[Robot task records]
********************
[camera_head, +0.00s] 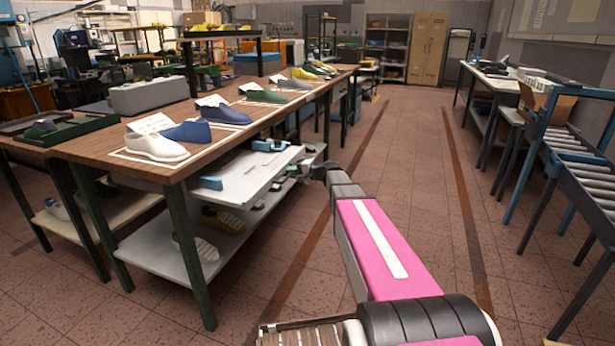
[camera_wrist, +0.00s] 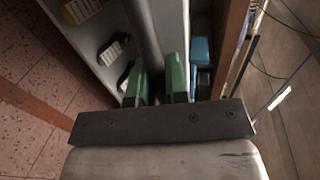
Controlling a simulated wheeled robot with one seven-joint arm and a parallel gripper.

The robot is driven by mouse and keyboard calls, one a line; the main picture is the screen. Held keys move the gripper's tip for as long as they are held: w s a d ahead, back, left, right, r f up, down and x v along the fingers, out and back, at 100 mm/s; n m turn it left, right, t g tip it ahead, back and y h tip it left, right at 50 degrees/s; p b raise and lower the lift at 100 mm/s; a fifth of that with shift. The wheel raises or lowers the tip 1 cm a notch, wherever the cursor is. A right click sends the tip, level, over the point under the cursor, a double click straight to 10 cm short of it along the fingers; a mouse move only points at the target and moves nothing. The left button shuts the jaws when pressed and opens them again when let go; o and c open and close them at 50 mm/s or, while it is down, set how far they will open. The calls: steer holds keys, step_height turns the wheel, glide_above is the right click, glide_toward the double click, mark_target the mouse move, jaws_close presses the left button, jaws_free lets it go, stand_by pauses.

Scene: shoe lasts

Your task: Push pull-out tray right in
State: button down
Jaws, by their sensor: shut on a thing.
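The white pull-out tray (camera_head: 238,183) juts out from under the wooden table top on its aisle side. Blue items (camera_head: 269,146) and small tools lie on it. My gripper (camera_head: 318,172) is at the right end of the tray's outer edge. In the wrist view my gripper (camera_wrist: 158,88) has green fingers close around a grey bar (camera_wrist: 143,30), which looks like the tray's front edge or handle. The exact contact is hidden between the fingers. A blue item (camera_wrist: 200,50) shows to the right of the fingers.
The wooden table (camera_head: 105,147) bears several shoe lasts, including a white one (camera_head: 156,147). A lower shelf (camera_head: 165,250) under the tray holds more shoes. The tiled aisle is clear; a roller conveyor (camera_head: 590,180) stands at the right.

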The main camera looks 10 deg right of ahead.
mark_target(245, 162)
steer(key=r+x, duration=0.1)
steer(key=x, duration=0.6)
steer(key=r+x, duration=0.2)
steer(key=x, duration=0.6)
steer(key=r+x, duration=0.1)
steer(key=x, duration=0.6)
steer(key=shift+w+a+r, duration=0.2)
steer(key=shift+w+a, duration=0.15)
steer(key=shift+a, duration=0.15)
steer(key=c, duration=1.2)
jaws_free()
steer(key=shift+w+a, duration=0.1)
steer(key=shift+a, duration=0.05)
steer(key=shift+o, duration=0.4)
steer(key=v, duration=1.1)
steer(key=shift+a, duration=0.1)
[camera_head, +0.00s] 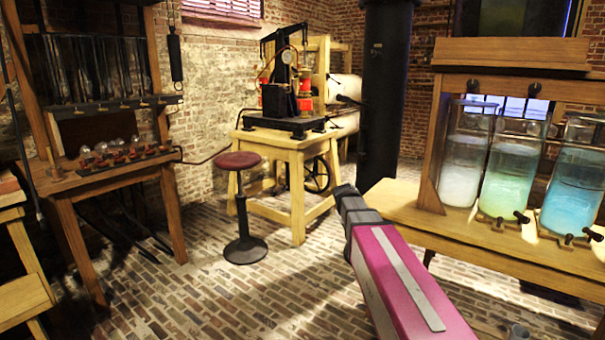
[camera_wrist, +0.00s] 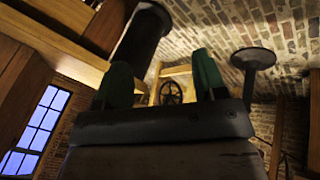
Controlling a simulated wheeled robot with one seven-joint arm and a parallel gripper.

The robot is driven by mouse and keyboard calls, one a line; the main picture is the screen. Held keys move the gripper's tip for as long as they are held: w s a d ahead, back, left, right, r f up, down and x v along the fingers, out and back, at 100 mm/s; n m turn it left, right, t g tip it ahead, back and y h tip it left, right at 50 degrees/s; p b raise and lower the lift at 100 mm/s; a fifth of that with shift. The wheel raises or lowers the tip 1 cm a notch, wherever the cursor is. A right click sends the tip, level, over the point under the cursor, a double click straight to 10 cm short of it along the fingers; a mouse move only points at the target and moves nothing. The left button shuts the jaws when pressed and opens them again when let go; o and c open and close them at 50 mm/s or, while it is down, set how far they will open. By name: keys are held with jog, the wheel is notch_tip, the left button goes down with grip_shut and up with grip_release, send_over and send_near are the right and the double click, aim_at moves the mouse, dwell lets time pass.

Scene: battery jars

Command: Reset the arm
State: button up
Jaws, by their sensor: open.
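My arm reaches up from the lower right of the head view as a magenta link with a grey strip, ending in a dark grey wrist. My gripper (camera_wrist: 160,74) shows in the wrist view as two green fingers set wide apart on a dark body. It is open, and nothing is seen between the fingers but the background. In the head view the dark end of the arm is in the air in front of the brick floor, left of the jar table. The fingers cannot be made out clearly there.
A wooden table (camera_head: 500,243) at right holds three glass jars: white (camera_head: 461,165), green (camera_head: 510,175) and blue (camera_head: 575,185). A red-topped stool (camera_head: 238,161), a machine table (camera_head: 277,141), a black column (camera_head: 383,90) and a left bench (camera_head: 112,177) surround open brick floor (camera_head: 200,300).
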********************
-- Aim --
Please quote exactly the run of lines that starts the entries and ends at the line containing "State: button down", leaving out every picture.

-- Expected answer --
[camera_head, +0.00s] 
[camera_wrist, +0.00s] 
Controlling a simulated wheeled robot with one seven-joint arm and a parallel gripper.

The robot is driven by mouse and keyboard calls, one a line; the main picture is the screen. Held keys move the gripper's tip for as long as they are held: w s a d ahead, back, left, right, r f up, down and x v along the fingers, out and back, at 100 mm/s; n m turn it left, right, t g tip it ahead, back and y h tip it left, right at 50 degrees/s; p b raise and lower the lift at 100 mm/s; a fifth of that with shift. The wheel raises or lowers the tip 1 cm a notch, wherever the cursor is. A right click sends the tip, level, over the point under the cursor, a double click straight to 10 cm short of it along the fingers; a mouse move only points at the target and moves nothing. The left button shuts the jaws when pressed and opens them again when let go; o and c open and close them at 50 mm/s or, while it is down, set how far they will open. The calls: steer holds keys, step_height turns the wheel, glide_above is the right click, glide_toward the double click, mark_target the mouse move, jaws_close presses the left button, jaws_free lets it go, stand_by pauses.

Scene: shoe lasts

Your task: Push pull-out tray right in
State: button down

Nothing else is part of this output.